# DATA SEGMENT
--- start ---

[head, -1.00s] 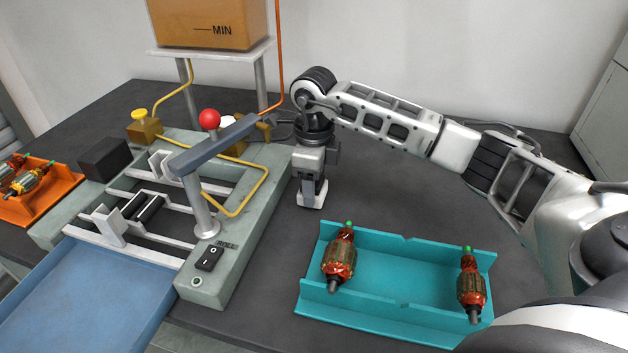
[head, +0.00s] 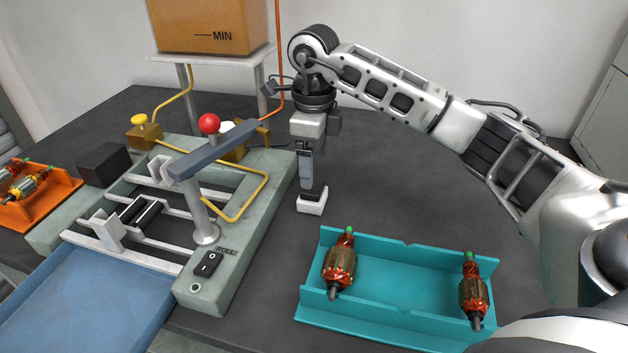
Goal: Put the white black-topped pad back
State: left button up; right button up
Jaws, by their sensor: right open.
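The white black-topped pad (head: 312,204) sits on the dark table, just right of the green-grey machine. Its dark top shows only in part below my right gripper. My right gripper (head: 307,184) points straight down over the pad and is open. Its fingertips are at or just above the pad's top; I cannot tell whether they still touch it. My left gripper is not in view.
The machine (head: 232,280) with a red-knobbed lever (head: 208,124) stands at left. A teal tray (head: 405,283) with two armatures lies in front. An orange tray (head: 55,203) is at far left, a blue tray (head: 85,300) in front of it. Table right of the pad is clear.

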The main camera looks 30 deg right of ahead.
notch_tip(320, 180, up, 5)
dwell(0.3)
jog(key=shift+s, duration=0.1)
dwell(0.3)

--- end ---

# PROBLEM TO SOLVE
From the material above, reproduce everything verbatim except the pictures.

# SOLUTION FOR THIS PROBLEM
[head, -1.00s] 
[head, +0.00s] 
Goal: Put the white black-topped pad back
State: left button up; right button up
Jaws, by their sensor: right open.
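The white black-topped pad (head: 312,204) sits on the dark table, just right of the green-grey machine. Its dark top shows only in part below my right gripper. My right gripper (head: 307,184) points straight down over the pad and is open. Its fingertips are at or just above the pad's top; I cannot tell whether they still touch it. My left gripper is not in view.
The machine (head: 232,280) with a red-knobbed lever (head: 208,124) stands at left. A teal tray (head: 405,283) with two armatures lies in front. An orange tray (head: 55,203) is at far left, a blue tray (head: 85,300) in front of it. Table right of the pad is clear.

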The main camera looks 30 deg right of ahead.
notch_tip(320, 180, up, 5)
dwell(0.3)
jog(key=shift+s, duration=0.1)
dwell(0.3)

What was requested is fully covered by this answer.